Exercise objective. Make an exact copy of all the data.

##### Task data

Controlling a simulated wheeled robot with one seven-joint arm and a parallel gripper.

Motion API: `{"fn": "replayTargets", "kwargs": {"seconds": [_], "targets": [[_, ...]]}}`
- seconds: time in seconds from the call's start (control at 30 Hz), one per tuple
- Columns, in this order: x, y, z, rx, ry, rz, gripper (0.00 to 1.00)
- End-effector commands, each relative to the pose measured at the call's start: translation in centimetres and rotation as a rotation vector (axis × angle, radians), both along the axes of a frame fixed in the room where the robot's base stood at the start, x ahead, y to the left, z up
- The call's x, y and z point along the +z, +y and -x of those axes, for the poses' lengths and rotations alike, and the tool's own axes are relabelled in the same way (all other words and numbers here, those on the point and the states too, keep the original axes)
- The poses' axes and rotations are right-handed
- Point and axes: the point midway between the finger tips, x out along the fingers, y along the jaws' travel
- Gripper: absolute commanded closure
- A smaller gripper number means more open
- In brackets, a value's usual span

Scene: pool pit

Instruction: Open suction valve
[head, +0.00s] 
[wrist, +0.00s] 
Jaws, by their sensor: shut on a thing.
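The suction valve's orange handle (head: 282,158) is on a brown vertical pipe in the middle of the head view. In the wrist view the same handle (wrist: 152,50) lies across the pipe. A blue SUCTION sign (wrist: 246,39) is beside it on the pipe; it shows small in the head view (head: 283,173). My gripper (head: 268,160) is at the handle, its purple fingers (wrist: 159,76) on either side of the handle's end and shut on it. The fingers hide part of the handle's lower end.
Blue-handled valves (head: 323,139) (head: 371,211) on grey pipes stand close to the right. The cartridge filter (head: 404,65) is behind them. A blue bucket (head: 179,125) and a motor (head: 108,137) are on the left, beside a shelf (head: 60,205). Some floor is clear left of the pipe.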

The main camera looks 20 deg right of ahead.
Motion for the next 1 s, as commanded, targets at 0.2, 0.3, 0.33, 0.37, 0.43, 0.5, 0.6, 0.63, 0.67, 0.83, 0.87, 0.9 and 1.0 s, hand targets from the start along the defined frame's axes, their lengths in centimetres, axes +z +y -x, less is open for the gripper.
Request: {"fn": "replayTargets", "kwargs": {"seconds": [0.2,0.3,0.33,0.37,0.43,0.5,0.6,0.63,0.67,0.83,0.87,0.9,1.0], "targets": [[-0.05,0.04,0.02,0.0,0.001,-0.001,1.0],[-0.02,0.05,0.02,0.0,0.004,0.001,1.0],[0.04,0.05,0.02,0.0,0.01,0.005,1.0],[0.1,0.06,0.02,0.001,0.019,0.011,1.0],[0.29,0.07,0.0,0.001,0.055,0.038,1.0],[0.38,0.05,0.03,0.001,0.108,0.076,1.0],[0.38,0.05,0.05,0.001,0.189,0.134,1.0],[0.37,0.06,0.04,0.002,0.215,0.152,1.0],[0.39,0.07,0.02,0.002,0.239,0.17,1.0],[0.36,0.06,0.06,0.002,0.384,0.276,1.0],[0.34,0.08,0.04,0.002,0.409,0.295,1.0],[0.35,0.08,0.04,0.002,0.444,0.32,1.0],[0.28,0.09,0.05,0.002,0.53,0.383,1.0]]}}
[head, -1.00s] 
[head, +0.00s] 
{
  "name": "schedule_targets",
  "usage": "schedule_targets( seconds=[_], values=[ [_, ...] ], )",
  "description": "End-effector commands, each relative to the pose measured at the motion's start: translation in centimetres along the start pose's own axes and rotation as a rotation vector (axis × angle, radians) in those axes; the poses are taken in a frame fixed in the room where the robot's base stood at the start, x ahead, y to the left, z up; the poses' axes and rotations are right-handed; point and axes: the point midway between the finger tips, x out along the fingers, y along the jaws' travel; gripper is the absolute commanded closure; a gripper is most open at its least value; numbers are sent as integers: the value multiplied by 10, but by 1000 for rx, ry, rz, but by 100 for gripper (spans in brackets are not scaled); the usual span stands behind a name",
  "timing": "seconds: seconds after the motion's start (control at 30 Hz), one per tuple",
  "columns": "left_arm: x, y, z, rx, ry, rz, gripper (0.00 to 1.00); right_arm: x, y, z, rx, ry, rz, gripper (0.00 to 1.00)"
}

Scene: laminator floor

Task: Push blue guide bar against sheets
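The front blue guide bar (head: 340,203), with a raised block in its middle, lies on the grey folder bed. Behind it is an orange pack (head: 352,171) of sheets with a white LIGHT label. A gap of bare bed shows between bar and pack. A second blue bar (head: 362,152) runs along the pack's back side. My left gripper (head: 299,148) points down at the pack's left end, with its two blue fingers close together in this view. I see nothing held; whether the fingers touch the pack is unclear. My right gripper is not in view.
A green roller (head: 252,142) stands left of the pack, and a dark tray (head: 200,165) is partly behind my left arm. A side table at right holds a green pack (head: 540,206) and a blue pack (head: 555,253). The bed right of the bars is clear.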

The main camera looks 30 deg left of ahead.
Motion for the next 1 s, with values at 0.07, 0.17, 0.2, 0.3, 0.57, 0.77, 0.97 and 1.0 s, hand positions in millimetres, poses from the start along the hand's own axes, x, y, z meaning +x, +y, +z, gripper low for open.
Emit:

##########

Response.
Controlling a simulated wheeled robot with one seven-joint arm and a parallel gripper.

Motion API: `{"fn": "replayTargets", "kwargs": {"seconds": [_], "targets": [[_, ...]]}}`
- seconds: time in seconds from the call's start (control at 30 Hz), one per tuple
- Columns, in this order: x, y, z, rx, ry, rz, gripper (0.00 to 1.00)
- End-effector commands, each relative to the pose measured at the call's start: translation in centimetres and rotation as a rotation vector (axis × angle, radians), both along the axes of a frame fixed in the room where the robot's base stood at the start, x ahead, y to the left, z up
- The call's x, y and z point along the +z, +y and -x of those axes, for the poses' lengths and rotations alike, and the tool's own axes are relabelled in the same way (all other words and numbers here, those on the point and the states too, keep the original axes)
- The poses' axes and rotations are right-handed
- Point and axes: the point midway between the finger tips, x out along the fingers, y along the jaws' travel
- Gripper: absolute commanded closure
- A smaller gripper number means more open
- In brackets, a value's usual span

Scene: pool pit

Instruction: Open suction valve
[head, +0.00s] 
[wrist, +0.00s] 
Jaws, by their sensor: shut on a thing.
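The suction valve's orange handle (head: 282,158) is on a brown vertical pipe in the middle of the head view. In the wrist view the same handle (wrist: 152,50) lies across the pipe. A blue SUCTION sign (wrist: 246,39) is beside it on the pipe; it shows small in the head view (head: 283,173). My gripper (head: 268,160) is at the handle, its purple fingers (wrist: 159,76) on either side of the handle's end and shut on it. The fingers hide part of the handle's lower end.
Blue-handled valves (head: 323,139) (head: 371,211) on grey pipes stand close to the right. The cartridge filter (head: 404,65) is behind them. A blue bucket (head: 179,125) and a motor (head: 108,137) are on the left, beside a shelf (head: 60,205). Some floor is clear left of the pipe.

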The main camera looks 20 deg right of ahead.
Motion for the next 1 s, as commanded, targets at 0.2, 0.3, 0.33, 0.37, 0.43, 0.5, 0.6, 0.63, 0.67, 0.83, 0.87, 0.9 and 1.0 s, hand targets from the start along the defined frame's axes, their lengths in centimetres, axes +z +y -x, less is open for the gripper.
Request: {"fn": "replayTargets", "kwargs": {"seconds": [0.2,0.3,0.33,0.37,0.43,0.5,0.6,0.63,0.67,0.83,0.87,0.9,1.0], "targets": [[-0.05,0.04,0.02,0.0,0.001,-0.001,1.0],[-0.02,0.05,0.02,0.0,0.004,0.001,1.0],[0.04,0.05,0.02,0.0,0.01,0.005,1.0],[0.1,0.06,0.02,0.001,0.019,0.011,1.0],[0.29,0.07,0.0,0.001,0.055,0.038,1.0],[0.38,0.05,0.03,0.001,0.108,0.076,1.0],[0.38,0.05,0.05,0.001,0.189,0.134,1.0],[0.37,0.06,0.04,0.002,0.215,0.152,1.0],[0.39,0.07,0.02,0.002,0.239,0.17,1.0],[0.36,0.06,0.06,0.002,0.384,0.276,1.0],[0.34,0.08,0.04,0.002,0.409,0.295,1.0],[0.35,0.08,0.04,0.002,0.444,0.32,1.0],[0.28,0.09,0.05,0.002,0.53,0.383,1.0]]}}
[head, -1.00s] 
[head, +0.00s] 
{
  "name": "schedule_targets",
  "usage": "schedule_targets( seconds=[_], values=[ [_, ...] ], )",
  "description": "End-effector commands, each relative to the pose measured at the motion's start: translation in centimetres along the start pose's own axes and rotation as a rotation vector (axis × angle, radians) in those axes; the poses are taken in a frame fixed in the room where the robot's base stood at the start, x ahead, y to the left, z up; the poses' axes and rotations are right-handed; point and axes: the point midway between the finger tips, x out along the fingers, y along the jaws' travel; gripper is the absolute commanded closure; a gripper is most open at its least value; numbers are sent as integers: the value multiplied by 10, but by 1000 for rx, ry, rz, but by 100 for gripper (spans in brackets are not scaled); the usual span stands behind a name",
  "timing": "seconds: seconds after the motion's start (control at 30 Hz), one per tuple",
  "columns": "left_arm: x, y, z, rx, ry, rz, gripper (0.00 to 1.00); right_arm: x, y, z, rx, ry, rz, gripper (0.00 to 1.00)"
}

Scene: laminator floor

Task: Push blue guide bar against sheets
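The front blue guide bar (head: 340,203), with a raised block in its middle, lies on the grey folder bed. Behind it is an orange pack (head: 352,171) of sheets with a white LIGHT label. A gap of bare bed shows between bar and pack. A second blue bar (head: 362,152) runs along the pack's back side. My left gripper (head: 299,148) points down at the pack's left end, with its two blue fingers close together in this view. I see nothing held; whether the fingers touch the pack is unclear. My right gripper is not in view.
A green roller (head: 252,142) stands left of the pack, and a dark tray (head: 200,165) is partly behind my left arm. A side table at right holds a green pack (head: 540,206) and a blue pack (head: 555,253). The bed right of the bars is clear.

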The main camera looks 30 deg left of ahead.
Motion for the next 1 s, with values at 0.07, 0.17, 0.2, 0.3, 0.57, 0.77, 0.97 and 1.0 s, hand positions in millimetres, poses from the start along the hand's own axes, x, y, z meaning +x, +y, +z, gripper low for open.
Emit:

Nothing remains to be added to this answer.